Exercise prompt:
Say how many lines contain "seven"; the answer is the number alone.

Robot task records:

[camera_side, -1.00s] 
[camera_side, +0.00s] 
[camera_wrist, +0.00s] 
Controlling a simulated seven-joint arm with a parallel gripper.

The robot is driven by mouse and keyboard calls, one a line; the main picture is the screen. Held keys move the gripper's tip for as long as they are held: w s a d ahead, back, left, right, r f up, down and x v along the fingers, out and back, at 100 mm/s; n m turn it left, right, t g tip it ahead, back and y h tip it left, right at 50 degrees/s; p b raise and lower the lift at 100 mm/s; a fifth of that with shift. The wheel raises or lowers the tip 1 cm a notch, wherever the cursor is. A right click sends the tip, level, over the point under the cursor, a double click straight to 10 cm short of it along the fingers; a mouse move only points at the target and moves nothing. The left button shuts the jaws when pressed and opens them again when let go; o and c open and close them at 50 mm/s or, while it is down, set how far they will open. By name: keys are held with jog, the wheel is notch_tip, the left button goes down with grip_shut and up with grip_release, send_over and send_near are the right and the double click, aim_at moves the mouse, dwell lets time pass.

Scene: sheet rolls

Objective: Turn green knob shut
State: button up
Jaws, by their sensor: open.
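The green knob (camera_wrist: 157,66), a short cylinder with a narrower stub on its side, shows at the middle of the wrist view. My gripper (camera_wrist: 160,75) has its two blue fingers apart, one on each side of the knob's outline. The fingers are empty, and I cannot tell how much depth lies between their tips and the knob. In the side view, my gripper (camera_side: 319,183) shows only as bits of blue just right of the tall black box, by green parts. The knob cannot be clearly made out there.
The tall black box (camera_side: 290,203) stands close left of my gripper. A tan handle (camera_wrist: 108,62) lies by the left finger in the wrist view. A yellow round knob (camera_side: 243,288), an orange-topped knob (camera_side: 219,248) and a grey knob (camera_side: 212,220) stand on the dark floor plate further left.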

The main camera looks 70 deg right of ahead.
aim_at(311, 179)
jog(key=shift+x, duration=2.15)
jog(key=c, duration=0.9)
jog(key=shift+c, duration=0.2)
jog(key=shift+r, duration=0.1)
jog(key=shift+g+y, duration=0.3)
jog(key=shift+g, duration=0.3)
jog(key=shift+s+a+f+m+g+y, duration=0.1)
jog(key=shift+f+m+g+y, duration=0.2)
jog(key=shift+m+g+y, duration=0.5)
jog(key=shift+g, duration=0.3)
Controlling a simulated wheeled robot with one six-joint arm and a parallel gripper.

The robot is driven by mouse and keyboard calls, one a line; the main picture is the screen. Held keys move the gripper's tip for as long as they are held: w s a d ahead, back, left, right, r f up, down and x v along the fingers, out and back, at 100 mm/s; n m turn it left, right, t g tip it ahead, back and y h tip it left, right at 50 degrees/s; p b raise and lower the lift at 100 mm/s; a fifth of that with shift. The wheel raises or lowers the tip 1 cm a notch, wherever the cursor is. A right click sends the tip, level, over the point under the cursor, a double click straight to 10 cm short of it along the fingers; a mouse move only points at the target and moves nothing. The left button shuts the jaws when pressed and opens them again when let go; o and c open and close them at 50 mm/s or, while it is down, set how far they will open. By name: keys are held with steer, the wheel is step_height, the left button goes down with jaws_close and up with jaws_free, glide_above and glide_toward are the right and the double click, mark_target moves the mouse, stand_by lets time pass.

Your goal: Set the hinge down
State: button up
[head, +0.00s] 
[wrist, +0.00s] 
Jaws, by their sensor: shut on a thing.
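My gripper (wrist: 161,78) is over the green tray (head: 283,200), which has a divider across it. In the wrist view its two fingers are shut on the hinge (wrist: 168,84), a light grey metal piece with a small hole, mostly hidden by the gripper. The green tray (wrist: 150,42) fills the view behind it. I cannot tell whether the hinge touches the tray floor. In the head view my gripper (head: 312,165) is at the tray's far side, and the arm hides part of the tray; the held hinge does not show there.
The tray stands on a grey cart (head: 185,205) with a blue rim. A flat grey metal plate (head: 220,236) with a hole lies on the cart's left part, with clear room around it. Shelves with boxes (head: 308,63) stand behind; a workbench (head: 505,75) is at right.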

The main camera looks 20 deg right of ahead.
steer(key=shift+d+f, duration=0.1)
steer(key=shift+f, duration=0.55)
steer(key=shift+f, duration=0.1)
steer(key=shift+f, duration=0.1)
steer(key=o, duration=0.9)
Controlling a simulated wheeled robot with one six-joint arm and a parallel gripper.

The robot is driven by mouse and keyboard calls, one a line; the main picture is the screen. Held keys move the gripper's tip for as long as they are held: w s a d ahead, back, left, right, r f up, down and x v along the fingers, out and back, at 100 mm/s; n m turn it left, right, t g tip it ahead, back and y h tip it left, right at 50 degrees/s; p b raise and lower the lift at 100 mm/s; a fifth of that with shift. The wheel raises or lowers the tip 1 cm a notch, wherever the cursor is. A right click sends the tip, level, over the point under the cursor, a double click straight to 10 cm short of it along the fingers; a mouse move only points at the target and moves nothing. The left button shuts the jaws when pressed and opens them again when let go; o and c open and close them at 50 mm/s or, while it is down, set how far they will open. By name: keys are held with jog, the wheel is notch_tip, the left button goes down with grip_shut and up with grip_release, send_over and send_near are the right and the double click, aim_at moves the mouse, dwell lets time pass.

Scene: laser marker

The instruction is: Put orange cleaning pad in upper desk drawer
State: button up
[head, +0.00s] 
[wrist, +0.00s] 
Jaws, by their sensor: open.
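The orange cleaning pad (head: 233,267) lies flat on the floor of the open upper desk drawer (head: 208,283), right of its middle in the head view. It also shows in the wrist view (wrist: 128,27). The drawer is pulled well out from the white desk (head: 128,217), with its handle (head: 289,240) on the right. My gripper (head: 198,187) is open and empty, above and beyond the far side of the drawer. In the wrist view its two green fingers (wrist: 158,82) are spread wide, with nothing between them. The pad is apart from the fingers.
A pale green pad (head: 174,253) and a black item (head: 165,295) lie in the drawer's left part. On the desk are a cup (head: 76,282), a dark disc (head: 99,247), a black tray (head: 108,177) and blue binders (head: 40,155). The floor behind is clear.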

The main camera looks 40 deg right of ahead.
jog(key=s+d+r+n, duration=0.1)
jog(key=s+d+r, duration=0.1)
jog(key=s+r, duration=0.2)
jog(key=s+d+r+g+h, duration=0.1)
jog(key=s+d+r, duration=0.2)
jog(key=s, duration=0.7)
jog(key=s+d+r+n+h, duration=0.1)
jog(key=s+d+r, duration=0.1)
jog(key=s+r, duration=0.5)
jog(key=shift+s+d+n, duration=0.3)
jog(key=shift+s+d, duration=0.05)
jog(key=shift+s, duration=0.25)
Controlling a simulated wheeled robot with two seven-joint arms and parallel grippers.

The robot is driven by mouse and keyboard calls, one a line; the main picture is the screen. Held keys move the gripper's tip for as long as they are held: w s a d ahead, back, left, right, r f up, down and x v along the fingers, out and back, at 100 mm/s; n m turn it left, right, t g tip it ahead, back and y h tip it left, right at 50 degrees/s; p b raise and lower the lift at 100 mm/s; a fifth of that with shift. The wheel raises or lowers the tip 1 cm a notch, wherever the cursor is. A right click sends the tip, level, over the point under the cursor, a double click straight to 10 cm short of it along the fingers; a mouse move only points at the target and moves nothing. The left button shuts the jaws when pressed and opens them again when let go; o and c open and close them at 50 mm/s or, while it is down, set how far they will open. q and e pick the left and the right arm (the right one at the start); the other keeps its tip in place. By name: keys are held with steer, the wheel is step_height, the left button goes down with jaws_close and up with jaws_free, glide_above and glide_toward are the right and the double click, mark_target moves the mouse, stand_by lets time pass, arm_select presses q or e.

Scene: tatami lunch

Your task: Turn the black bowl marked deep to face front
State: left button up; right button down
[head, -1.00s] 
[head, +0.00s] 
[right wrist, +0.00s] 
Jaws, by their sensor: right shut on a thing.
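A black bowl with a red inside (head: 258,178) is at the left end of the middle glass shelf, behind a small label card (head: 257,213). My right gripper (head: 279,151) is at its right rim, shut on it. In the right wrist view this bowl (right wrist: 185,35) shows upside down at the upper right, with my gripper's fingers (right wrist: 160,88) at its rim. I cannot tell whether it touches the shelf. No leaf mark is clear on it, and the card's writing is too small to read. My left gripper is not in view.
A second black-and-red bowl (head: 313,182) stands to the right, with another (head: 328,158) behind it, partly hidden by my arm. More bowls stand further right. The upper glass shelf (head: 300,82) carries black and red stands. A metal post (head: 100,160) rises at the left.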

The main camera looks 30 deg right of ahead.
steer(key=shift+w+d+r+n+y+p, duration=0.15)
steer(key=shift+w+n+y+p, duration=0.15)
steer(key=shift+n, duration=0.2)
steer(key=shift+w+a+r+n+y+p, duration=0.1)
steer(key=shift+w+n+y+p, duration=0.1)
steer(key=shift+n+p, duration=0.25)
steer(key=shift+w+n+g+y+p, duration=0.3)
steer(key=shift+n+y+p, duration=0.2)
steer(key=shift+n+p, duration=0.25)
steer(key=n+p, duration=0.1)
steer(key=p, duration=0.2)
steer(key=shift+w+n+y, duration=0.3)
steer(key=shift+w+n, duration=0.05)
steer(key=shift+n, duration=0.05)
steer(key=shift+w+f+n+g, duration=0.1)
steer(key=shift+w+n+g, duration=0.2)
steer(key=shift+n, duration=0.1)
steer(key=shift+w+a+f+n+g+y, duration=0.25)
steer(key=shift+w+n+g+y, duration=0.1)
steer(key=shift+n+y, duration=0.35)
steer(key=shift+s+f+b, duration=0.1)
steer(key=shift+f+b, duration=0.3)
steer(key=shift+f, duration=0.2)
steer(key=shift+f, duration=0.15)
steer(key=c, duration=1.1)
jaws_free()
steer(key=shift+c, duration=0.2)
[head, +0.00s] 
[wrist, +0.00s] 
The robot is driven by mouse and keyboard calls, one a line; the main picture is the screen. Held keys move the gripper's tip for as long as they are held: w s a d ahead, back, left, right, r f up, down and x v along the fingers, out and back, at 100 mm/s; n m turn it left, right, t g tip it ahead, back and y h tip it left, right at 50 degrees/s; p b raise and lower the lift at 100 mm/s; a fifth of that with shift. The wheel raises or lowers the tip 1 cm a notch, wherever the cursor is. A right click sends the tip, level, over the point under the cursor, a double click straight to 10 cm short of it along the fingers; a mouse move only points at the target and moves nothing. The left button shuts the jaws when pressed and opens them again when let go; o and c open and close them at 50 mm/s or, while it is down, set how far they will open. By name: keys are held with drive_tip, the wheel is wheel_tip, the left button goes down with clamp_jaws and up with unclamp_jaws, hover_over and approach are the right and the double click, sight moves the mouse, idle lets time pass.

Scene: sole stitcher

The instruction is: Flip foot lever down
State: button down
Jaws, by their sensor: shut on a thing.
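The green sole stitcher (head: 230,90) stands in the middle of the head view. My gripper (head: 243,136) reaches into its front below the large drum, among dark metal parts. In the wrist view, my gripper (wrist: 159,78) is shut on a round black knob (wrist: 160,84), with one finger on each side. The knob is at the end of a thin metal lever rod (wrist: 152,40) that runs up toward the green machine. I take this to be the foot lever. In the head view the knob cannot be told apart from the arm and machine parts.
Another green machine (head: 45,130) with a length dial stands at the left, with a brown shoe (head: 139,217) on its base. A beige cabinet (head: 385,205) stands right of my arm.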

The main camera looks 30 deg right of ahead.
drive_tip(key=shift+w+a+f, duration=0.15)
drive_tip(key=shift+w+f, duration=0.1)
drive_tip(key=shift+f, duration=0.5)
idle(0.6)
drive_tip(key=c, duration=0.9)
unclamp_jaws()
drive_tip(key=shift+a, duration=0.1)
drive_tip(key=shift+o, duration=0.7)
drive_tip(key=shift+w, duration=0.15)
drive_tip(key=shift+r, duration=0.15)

The output:
2